──────── MATERIAL PROVIDED
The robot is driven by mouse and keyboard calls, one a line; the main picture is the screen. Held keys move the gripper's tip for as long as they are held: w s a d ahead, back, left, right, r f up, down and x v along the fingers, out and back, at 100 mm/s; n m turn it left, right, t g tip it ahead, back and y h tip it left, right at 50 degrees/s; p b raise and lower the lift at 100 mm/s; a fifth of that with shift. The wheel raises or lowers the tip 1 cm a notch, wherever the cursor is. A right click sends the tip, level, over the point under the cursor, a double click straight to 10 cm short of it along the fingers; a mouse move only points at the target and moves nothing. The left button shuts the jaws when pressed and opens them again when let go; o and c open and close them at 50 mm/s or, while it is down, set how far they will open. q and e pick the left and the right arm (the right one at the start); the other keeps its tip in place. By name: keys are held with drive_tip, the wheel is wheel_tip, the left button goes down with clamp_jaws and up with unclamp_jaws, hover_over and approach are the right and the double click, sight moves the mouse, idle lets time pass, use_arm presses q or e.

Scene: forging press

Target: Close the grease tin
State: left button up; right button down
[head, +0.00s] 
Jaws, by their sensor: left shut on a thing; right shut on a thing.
────────────────
TASK OBJECTIVE:
Reproduce, exactly and with nothing added, the lines from the one that includes "Target: Close the grease tin" through the last line of the material.

TASK OUTPUT:
Target: Close the grease tin
State: left button up; right button down
[head, +0.00s] 
Jaws, by their sensor: left shut on a thing; right shut on a thing.

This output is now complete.